Voilà une série de références très américaines…
Oui, très américaines…
Mais aussi noire-américaine.
Aussi. En ce qui concerne le cinéma français, j’ai 29 ans, Buñuel ou Le Clan des Siciliens, ce n’est pas mon époque, et on vit avec son temps. Or, actuellement, le cinéma français, je suis désolé, on ne rentre pas en profondeur, on n’a pas Collision, on n’a pas Fight Club, on n’a pas Douze hommes en colère !. En dehors de ce film de Fontaine avec Daniel Auteuil, L’Adversaire, ou bien Jacques Audiard qui nous sauve tous les deux ans…
Vous avez aussi touché au répertoire classique. Vers quoi allez-vous le plus volontiers en tant qu’acteur ?
On peut croire que c’est la comédie, l’humour etc., parce que dans la vie je suis assez boute-en-train, espiègle et tout, mais ce que j’aime vraiment, c’est ce qui est dense, ce qui est noir, ce qui est touchant… Aligato, quand j’ai fait la projection, tout le monde s’attendait à une comédie dans la lignée d‘A 17H00 avec Jamel. L’affiche était toute rouge, il y avait juste marqué Aligato, rien de plus. Et en fait, c’était noir, dur. Opération Capucine, le long métrage que j’écris, parle des injustices financières à travers le monde, des pays riches, des pays pauvres, Bill Gates, la taxe Tobin, etc. et c’est très dur, très noir, le personnage principal est très froid, j’aspire plus à ça.

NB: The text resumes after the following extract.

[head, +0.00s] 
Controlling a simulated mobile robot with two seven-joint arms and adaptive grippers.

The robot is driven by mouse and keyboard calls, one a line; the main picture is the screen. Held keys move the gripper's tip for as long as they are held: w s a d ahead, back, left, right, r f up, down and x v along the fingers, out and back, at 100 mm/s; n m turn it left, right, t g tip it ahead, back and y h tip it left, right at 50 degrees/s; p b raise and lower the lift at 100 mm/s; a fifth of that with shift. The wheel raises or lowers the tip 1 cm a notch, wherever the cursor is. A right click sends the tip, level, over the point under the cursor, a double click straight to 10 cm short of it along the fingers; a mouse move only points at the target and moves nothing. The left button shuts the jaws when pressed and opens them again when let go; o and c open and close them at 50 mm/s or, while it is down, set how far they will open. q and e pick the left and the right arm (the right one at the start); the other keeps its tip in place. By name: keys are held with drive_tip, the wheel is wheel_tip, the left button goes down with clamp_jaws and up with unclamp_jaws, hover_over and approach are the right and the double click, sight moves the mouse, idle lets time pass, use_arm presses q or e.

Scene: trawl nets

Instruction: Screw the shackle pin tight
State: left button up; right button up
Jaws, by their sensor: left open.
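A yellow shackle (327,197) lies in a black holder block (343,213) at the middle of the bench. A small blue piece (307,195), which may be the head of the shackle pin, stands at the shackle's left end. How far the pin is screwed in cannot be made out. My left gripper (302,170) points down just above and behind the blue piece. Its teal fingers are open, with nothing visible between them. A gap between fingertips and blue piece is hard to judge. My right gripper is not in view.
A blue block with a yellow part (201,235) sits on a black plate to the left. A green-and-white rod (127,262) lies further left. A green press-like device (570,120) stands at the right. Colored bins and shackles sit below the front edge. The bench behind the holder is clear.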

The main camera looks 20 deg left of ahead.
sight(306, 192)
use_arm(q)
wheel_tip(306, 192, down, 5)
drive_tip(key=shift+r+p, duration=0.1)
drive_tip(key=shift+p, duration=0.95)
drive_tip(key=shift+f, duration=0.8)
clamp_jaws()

C’est un désir d’approfondir ou d’être en prise avec son temps ?
Non, je pense que dans le fond je suis vraiment comme ça : autant je peux rigoler, déconner et faire des blagues, mais dans le fond il y a des thèmes qui me touchent. Regardez tout l’argent qui a été déployé pour le Tsunami, alors qu’en Afrique le Tsunami est passé depuis des milliers d’années… Ces choses me touchent réellement. Et je n’écris que sur ce qui me touche. Même si A 17H00 était assez léger, c’était quand même en écho à mon enfance et à celle de mes potes noirs comme moi, à l’époque on n’était pas très populaires, à l’école, Mamadou et Maka, ce n’était pas très beau comparé à Julien, Jérémy, brun, blond aux yeux bleus. Mais maintenant on se venge ! Croyez-moi ! (rires.)
Oui, ça bouge en France en ce moment…
Oui il y a un vrai mouvement : toutes les modes, les musiques, les styles, ça vient de la banlieue, ça vient pas du 16e.

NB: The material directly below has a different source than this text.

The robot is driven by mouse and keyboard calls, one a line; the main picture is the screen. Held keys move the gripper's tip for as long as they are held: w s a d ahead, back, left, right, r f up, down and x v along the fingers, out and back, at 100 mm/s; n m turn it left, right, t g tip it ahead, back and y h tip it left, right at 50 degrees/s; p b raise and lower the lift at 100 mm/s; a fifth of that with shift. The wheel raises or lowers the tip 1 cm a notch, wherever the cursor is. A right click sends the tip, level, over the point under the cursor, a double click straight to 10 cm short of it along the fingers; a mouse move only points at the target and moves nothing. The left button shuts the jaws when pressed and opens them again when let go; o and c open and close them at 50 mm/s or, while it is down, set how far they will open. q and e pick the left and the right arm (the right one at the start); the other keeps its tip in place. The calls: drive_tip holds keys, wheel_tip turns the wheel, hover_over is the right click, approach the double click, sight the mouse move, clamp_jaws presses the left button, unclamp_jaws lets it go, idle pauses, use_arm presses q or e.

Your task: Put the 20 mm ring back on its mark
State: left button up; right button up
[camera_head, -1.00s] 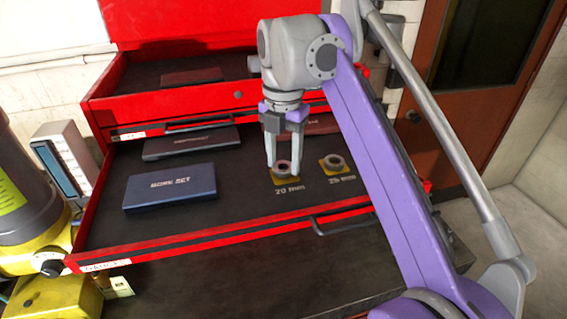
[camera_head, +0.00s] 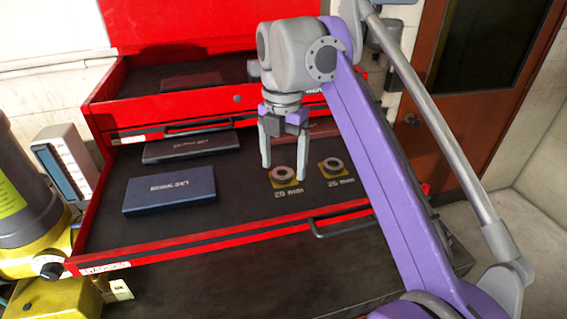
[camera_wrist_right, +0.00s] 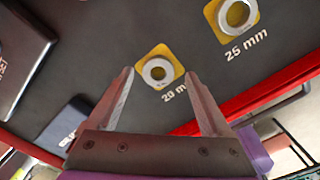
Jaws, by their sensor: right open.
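The 20 mm ring (camera_head: 282,174) is a small grey ring lying flat on its yellow mark (camera_head: 289,184) in the open drawer, above the printed "20 mm" label. In the right wrist view the ring (camera_wrist_right: 158,70) sits inside the yellow square, near its middle. My right gripper (camera_head: 284,171) is open, with its two fingers apart and empty around and above the ring. The wrist view shows the fingertips (camera_wrist_right: 160,76) on either side, clear of the ring. My left gripper is not in view.
A 25 mm ring (camera_head: 333,165) lies on its own yellow mark to the right. A blue bore set case (camera_head: 169,190) lies left in the drawer (camera_head: 240,212), with another dark case (camera_head: 190,146) behind it. A yellow machine (camera_head: 40,235) stands at the left.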

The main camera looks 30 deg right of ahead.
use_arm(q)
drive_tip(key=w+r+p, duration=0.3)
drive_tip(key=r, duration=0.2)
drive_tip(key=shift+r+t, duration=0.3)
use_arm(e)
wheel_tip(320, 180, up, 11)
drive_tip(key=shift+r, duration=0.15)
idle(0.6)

De l’appel des « indigènes de la République » à la remise en cause du « rôle positif de la colonisation » porté par la loi de février 2005, vous sentez-vous en phase avec le débat public ?
Je suis très optimiste et je l’ai toujours été. Je suis persuadé qu’on en viendra à une réelle reconnaissance : il faudra reconnaître que telle ou telle communauté fait vraiment partie de la constitution de ce pays. Pour moi il n’y a pas un problème, il y a une constatation. C’est bien sûr à nous de faire que les choses changent. La France a 50 ans de retard sur les Anglo-saxons et c’est inadmissible. Mais restons optimistes, proposons, et je suis persuadé que ça va rentrer dans les mœurs petit à petit : c’est contraint et forcé. C’est obligatoire !
Mais même aux Etats-Unis qui se définissent comme multiculturels, les choses ne changent quand même pas très vite ! Les noirs continuent d’être les rejetés de la Planète. Comment pensez-vous que cela puisse évoluer en France, plus fortement, plus vite ?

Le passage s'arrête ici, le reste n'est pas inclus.